Thursday, March 29, 2012

Manly Thor's Day Special: Wear a hoodie?

"When I use a word," Humpty Dumpty said in rather a scornful tone, "it means just what I choose it to mean -- neither more nor less."

"The question is," said Alice, "whether you can make words mean so many different things."

"The question is," said Humpty Dumpty, "which is to be master - - that's all." 
Before I begin, two caveats:
  1. Geraldo is a jerk.
  2. I have no opinion on the Trayvon Martin shooting because I don't (as of this date) know enough to have opinion yet (and neither do you by the way).
That said, the most basic bit of advice about how dress if you are a young man is this: don't dress the way anti-social losers dress. Anti-social losers wear hoodies; they especially wear hoodies up over their heads. Wear a hoodie and people are going to make assumptions about you and the problem is not them, it's you!

By the way: all young men get treated with distrust. It happened to me and I was the most complete prep of my generation. But even though I was a white guy with neatly cut, short hair a jacket and tie, I would get treated with suspicion when in stores back in my late teens and early twenties. If I hung around in public spaces too long, the police would come up and ask me what I was doing.

(To this day, by the way, I've gotten a hard time every time I've crossed the border and forgotten to take my sunglasses off before speaking to the border guard. And who can blame them: if you look like your hiding something, people will be suspicious.)

I've told this story before but back in the 1980s I met a skinhead at a concert at my college and he was hurt that other people were avoiding him. I said, as gently as I could, that college students tended to be wary of skinheads because of their racist image. His come back was to point proudly a one of the many buttons he was wearing. It read "Skinheads against racism". As if that changed anything.

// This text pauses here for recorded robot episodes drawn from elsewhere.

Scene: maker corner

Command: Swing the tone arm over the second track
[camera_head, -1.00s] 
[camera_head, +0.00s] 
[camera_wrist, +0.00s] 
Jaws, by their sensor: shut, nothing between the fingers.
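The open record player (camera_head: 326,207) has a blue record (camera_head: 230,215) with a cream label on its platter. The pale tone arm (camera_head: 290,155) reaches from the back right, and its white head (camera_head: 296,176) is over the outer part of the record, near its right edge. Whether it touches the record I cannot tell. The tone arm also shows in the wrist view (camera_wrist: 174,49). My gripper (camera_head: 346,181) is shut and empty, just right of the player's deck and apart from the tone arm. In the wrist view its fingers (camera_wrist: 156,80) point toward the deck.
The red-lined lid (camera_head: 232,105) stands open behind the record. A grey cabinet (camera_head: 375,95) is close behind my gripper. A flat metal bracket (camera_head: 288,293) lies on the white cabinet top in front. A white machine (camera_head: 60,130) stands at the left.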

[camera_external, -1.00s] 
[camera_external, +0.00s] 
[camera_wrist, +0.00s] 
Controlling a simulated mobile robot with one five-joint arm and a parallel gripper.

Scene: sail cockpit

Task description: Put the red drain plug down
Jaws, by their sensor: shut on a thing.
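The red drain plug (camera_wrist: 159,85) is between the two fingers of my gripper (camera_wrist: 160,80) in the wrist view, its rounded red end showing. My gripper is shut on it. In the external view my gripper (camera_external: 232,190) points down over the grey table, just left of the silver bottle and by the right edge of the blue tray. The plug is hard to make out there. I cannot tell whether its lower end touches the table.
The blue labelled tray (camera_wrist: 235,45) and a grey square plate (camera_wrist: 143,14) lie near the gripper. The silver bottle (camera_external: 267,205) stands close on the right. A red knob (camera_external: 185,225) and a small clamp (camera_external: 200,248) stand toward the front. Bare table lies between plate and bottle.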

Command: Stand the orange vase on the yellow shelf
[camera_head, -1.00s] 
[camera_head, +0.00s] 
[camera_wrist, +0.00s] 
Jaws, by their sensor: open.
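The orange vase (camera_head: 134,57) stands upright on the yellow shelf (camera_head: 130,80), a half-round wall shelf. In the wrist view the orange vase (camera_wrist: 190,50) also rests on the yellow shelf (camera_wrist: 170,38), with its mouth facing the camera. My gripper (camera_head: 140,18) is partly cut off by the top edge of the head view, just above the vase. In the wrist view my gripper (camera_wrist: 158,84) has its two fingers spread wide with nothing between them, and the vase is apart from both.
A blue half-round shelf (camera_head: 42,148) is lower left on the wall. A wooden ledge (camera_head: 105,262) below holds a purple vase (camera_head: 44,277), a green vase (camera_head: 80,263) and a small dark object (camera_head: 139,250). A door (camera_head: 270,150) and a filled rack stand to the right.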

It's like saying, "When I say "red" I mean "green". Why can't you people get it?"

Now take a minute and imagine the following:
  • You meet a guy wearing a white sheet over his head and he tells you that he's not a Klan member but that he is a member of an anti-racism group that wears sheets over their heads.
  • Or how about you meet a guy who wears armbands with Swastikas on them but insists he does so as a protest against antisemitism.
Are those two examples too loaded for you? How about this one, you meet a guy in a complete clown get up and he tells you he can't understand why people won't come to his lectures on ethics.

Clothing like words, does not mean whatever I want it to. Clothing comes with pre-established meanings. Show up at a trendy dance club wearing a tweed jacket with elbow patches, grey flannels and a regimental tie and no one will want to dance with you.

Hoodies come with per-established meaning—self-proclaimed thugs wear them. Wearing a hoodie is like carrying a sign that says, "I've joined the thug club!"